Monday 18 November 2019

Doing nothing on Savile wasn't enough

Avoidance seemed to be the BBC's only plan in dealing with the scandal, writes Declan Lynch

IT'S a great country they've got there. Towards the end of 2011, the first steps were taken on the journey that would lead to this most hideous scandal involving one of the great "characters" of British public life, and one of its most august institutions. And towards the end of 2012, men were already appearing in front of Commons committees to explain themselves.

In fact, it's better than that. The institution in question was hammered on TV by an independent investigator and then it was hammered even more by itself, in a programme broadcast on a Monday night... and by Tuesday morning the director general of that institution was being barbecued by MPs with the TV cameras rolling.

Yes, it's quite a country they've got there. For some reason best known to themselves, in Britain they don't need to do these things over a period, of say, 25 years, with no pictures of any kind, and lawyers everywhere, and nothing happening at the end.

But it's not all good. Indeed, there are many things that are bad about the BBC these days. From the banality of its football pundits to its inability to hang on to Jonathan Ross, there is now a terrible ordinariness about the BBC, a sense that it has become just another digital channel out there. Indeed, whenever it finds itself in trouble, it reminds us just how little we routinely watch the BBC any more, how it has fallen from being an automatic choice to being merely Number 141.

But no matter how bad things have got, I really don't think that Newsnight -- as has been alleged by some -- would have abandoned its investigation into Jimmy Savile purely for the sake of that glittering Christmas tribute presented by Mr Shane Richie.

I doubt that the executive class at the BBC would be capable of organising such a conspiracy any more. I sense there was more of a passive approach, the desire to have a quiet life, rather than to pursue a story which seemed to promise so much aggravation for the BBC itself, on so many levels. As we have observed in other areas, the executive culture is averse to any form of aggravation that might require an act of intelligent decision-making.

So this Savile business, to anybody in the higher pay grades, must have looked like Aggravation City, Arizona.

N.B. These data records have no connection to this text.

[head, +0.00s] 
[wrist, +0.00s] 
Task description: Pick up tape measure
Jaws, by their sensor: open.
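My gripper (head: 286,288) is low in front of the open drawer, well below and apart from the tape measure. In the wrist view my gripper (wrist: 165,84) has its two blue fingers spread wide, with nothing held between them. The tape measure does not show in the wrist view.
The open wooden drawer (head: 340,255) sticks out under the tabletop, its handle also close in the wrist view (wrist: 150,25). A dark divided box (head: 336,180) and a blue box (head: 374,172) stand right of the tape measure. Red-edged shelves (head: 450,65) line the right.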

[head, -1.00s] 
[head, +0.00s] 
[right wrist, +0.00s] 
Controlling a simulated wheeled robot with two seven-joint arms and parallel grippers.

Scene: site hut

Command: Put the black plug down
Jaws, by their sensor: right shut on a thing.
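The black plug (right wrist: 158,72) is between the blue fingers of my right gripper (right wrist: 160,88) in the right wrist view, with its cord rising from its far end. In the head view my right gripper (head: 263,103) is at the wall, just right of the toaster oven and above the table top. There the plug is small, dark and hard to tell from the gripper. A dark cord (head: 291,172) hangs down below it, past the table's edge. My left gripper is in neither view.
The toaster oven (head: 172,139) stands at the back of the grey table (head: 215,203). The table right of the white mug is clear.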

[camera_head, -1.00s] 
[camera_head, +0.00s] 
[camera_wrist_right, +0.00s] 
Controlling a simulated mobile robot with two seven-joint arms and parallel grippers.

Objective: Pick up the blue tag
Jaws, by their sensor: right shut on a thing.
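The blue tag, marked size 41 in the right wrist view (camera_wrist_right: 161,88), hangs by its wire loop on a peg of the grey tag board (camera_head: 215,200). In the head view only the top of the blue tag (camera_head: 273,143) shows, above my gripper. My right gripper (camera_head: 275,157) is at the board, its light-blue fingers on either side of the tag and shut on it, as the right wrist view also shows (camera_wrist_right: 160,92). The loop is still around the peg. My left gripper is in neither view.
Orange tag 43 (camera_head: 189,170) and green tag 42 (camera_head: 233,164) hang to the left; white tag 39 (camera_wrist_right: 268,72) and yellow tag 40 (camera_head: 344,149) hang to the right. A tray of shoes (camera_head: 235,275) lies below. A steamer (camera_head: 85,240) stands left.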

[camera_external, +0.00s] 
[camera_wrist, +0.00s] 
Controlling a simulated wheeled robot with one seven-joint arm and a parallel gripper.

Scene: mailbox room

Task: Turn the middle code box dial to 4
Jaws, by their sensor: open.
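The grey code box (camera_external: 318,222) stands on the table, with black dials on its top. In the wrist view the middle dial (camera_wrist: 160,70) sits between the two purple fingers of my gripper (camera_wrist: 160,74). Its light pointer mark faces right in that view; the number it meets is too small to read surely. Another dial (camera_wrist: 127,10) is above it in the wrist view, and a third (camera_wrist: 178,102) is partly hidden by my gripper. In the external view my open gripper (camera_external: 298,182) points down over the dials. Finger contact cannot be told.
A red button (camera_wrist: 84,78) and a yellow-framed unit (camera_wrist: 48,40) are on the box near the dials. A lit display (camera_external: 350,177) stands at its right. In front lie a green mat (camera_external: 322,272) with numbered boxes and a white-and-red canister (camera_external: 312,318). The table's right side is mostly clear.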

Again, rather than engaging in some twisted masterplan, at the end of which we find a triumphant performance by Mr Shane Richie, perhaps the most powerful instinct on the part of those in charge was to do nothing. For everyone involved indeed, to do nothing. And unfortunately, for once, it wasn't enough.

If there was any kind of a plan involved, it was one of avoidance. And as we look through the statements of the Newsnight editor Peter Rippon, we can see a particular form of avoidance coming into play, one that is quite common in certain areas of journalism.

"Newsnight is not normally interested in celebrity expose," he blogged. In this we can hear a note of lofty disdain that we hear so often from our more self-regarding brethren. It's the kind of line that might sound right at a dinner party in Notting Hill or indeed in the fragrant drawing rooms of Dublin 6, and yet for all its high-minded resonance, it is strangely lacking in sophistication.

Indeed, anybody who is engaged in more intelligent forms of journalism would never utter such a crude generalisation -- not to mention such an inane prejudice.

So Newsnight is "not normally" interested in celebrity expose? These people are supposed to be journalists, who ideally are interested in everything. What is possibly to be gained by declaring that there is a normal range of interests for journalists of their eminence, beyond which they will not go? Or, to put it another way, who the hell do they think they are?

Clearly they hadn't thought this one through, but then not thinking things through is the essence of all prejudice. By placing themselves above "celebrity expose", it never occurred to them that one day there might be a "celebrity expose" which would also be an expose of the BBC, the music business, parts of the health and social services, and much of British society in general for roughly the last 50 years.

In that line of Rippon's you could also hear an echo of the old chestnut that "what is interesting to the public is not necessarily in the public interest", a line which can often be heard too, coming pompously from the journalistic branch of Official Ireland.

For a long time, Newsnight itself has been diminished by all that prim detachment, so that at times it is not interesting to the public, nor is it in the public interest, nor is it any combination of these. As one commentator put it, "there's some great story going on all day, and I turn on Newsnight thinking that they surely can't let me down again... and they do".

We are back with that culture of avoidance. In avoiding the Savile story, the attitude of Peter Rippon is like that of the man who fears he may have to answer for something at a dinner party. And who doesn't realise that the solution is to stop going to dinner parties.